Exercise requirements — List each line of the data that holds the string "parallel".

Excerpted data —
[BEGIN]

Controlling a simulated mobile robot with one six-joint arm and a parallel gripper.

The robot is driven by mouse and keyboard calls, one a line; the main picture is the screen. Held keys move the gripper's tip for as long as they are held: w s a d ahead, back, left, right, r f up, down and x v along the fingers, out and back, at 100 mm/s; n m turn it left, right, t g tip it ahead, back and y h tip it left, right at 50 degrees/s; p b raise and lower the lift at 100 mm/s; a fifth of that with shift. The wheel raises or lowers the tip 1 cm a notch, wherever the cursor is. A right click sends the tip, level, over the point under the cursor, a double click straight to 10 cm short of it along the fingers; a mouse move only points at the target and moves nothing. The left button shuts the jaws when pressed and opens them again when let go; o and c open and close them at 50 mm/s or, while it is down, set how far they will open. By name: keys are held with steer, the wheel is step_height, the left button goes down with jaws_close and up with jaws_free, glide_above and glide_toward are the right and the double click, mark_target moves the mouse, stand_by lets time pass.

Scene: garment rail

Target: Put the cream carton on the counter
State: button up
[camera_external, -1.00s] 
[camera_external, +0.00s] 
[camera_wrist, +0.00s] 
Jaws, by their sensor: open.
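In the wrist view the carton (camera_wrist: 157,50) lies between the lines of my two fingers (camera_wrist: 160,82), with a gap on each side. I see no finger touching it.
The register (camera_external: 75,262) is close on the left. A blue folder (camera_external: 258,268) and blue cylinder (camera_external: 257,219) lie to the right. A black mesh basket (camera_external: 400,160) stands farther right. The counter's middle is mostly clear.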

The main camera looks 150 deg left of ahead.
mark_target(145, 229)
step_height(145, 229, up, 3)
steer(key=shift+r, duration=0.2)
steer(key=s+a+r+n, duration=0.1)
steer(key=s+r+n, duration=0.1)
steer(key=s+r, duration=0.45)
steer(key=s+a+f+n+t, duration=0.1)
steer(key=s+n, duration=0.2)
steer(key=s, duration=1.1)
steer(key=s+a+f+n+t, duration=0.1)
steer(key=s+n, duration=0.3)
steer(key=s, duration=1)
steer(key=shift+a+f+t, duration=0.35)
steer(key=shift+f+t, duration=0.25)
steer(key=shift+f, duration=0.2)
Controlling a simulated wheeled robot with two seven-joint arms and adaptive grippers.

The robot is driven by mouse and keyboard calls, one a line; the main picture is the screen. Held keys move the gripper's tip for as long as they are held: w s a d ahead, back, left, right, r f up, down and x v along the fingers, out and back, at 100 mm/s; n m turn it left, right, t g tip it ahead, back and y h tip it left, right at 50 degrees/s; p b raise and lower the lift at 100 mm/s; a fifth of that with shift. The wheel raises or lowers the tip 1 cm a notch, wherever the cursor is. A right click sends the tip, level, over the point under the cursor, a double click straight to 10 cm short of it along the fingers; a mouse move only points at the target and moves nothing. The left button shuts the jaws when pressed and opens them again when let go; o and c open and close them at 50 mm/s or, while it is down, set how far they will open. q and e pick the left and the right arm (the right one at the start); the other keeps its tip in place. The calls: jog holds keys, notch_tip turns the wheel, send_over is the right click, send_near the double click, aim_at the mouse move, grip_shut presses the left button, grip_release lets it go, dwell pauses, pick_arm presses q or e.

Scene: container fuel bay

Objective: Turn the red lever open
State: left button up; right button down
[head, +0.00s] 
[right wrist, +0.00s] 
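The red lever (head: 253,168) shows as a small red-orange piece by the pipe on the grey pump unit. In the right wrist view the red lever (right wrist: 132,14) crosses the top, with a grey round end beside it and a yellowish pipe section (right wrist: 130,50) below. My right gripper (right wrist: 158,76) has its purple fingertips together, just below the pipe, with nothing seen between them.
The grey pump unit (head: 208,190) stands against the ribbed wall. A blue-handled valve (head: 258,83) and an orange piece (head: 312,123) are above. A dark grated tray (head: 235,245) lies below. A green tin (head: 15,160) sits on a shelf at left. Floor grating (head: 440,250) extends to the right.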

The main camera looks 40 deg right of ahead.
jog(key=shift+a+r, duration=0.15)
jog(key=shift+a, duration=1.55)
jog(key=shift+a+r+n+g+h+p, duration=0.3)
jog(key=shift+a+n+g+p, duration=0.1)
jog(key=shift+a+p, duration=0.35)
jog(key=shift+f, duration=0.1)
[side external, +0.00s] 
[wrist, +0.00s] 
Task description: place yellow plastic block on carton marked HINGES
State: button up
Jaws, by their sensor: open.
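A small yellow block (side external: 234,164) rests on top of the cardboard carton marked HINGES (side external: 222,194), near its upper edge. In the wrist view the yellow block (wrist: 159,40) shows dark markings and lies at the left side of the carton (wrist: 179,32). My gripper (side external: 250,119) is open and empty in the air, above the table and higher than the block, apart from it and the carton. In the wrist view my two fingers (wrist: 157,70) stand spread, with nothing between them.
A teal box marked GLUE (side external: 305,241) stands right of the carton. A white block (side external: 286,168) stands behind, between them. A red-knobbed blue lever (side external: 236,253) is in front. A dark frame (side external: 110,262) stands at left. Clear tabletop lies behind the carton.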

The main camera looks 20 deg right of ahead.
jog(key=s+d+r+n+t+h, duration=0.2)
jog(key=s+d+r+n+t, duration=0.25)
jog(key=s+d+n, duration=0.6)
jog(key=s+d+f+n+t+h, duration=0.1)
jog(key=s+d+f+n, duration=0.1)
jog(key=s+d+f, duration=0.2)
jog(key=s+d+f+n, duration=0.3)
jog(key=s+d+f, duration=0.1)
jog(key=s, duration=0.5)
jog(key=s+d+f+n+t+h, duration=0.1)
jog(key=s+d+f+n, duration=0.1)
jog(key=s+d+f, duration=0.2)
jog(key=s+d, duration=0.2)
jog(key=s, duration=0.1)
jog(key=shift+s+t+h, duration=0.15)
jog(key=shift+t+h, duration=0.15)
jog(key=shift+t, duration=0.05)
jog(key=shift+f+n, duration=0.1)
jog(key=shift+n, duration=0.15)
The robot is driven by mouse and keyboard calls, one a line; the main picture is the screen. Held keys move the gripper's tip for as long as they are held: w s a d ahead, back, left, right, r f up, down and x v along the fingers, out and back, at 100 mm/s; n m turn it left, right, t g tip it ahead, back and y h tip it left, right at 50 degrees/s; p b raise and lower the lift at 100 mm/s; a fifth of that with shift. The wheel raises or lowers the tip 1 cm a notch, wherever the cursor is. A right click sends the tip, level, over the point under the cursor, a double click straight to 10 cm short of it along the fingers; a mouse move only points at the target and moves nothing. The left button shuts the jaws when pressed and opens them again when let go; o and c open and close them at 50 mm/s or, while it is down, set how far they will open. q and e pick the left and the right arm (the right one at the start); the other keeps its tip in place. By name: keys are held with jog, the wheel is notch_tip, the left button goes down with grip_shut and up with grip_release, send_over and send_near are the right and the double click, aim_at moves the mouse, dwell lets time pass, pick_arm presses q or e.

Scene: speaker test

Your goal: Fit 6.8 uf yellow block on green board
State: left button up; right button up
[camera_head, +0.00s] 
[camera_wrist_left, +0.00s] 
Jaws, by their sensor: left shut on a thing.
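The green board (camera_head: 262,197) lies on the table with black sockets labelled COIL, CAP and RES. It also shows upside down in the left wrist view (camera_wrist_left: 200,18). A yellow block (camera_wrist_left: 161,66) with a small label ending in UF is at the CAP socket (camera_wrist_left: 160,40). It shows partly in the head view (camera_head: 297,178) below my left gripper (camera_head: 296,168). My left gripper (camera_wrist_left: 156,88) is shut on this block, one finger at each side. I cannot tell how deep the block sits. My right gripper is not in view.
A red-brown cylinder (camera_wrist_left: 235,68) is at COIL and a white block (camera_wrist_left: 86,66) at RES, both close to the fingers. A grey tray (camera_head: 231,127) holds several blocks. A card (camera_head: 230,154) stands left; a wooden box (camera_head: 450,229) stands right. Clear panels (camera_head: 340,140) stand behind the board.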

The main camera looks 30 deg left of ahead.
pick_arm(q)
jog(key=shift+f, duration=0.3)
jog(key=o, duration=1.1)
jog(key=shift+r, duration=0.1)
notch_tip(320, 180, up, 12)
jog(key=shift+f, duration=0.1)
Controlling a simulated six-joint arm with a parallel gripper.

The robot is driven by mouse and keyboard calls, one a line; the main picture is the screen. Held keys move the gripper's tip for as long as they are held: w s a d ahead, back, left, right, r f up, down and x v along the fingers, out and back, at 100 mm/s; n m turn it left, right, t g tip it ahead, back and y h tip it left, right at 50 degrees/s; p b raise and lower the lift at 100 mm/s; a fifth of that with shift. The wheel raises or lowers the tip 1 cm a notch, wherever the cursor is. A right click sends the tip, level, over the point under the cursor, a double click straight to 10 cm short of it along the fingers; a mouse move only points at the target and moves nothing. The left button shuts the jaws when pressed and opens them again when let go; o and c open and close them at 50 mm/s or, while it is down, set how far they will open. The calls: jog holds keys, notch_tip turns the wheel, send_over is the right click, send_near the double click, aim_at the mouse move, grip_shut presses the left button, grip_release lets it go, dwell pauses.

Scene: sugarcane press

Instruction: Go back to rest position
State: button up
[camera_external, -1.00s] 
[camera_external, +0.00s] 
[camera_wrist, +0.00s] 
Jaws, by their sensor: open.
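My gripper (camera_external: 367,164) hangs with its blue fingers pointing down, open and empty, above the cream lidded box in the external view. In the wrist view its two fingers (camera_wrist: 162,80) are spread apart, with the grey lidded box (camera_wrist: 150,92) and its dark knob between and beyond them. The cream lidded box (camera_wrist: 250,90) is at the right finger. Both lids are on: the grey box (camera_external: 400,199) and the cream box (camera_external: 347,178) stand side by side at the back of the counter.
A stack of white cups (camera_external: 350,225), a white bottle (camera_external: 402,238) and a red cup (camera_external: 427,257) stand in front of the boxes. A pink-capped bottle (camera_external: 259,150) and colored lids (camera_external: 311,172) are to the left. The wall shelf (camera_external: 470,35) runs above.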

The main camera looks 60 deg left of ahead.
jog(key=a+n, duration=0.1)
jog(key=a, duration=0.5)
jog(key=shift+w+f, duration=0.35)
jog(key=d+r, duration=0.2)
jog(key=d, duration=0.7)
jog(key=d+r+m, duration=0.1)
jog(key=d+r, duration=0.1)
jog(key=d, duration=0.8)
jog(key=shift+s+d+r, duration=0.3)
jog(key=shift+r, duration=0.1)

[END]

Correct result —
Controlling a simulated mobile robot with one six-joint arm and a parallel gripper.
Controlling a simulated six-joint arm with a parallel gripper.

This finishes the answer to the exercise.